### INFORMATION SUPPLIED
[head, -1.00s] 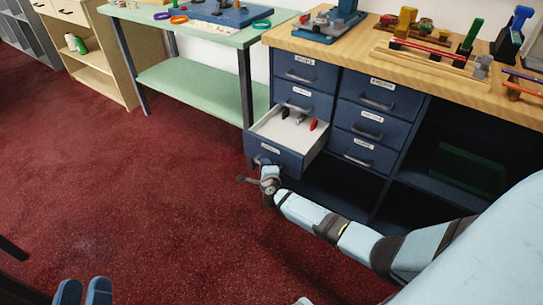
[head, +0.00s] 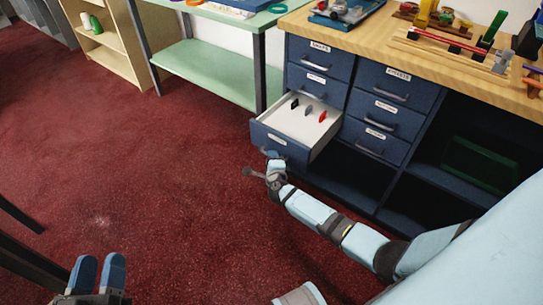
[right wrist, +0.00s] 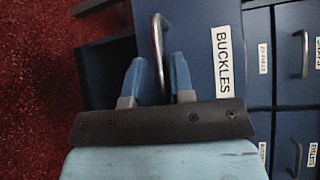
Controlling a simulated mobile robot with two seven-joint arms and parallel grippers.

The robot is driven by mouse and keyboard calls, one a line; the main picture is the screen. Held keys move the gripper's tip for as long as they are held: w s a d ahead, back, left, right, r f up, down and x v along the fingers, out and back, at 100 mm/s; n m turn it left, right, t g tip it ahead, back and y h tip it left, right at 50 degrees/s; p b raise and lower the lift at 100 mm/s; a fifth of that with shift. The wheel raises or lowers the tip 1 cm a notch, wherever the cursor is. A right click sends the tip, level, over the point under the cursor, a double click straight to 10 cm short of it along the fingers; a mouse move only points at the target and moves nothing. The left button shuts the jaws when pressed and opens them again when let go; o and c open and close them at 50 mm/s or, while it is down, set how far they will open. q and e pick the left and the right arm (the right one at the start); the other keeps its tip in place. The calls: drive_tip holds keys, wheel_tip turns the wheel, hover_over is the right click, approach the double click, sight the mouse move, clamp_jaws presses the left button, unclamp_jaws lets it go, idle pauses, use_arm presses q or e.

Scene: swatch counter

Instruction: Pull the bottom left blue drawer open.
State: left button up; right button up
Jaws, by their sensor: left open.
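The bottom left blue drawer (head: 295,154) stands open in the head view, showing its pale interior. A black, a grey and a red item (head: 322,116) lie in it. In the right wrist view its front (right wrist: 196,58) is labelled BUCKLES. In the head view my right gripper (head: 268,166) is at the drawer front, and the grip itself is too small to judge. My left gripper (head: 98,274) is open and empty at the lower left, far from the drawer.
The blue cabinet has other shut drawers (head: 384,115) and dark open shelves, one with a green bin (head: 478,158). Its wooden top (head: 470,85) carries several items. A green table (head: 205,65) and a beige shelf (head: 125,65) stand to the left. The red carpet before the cabinet is clear.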

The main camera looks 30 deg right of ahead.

### WORK TO BE COMPLETED
Only the lines from the line with "Instruction: Pull the" to the line with "State: left button up; right button up", inclusive, are to be printed, exactly as they appear.

### REPLY TO THE TASK
Instruction: Pull the bottom left blue drawer open.
State: left button up; right button up

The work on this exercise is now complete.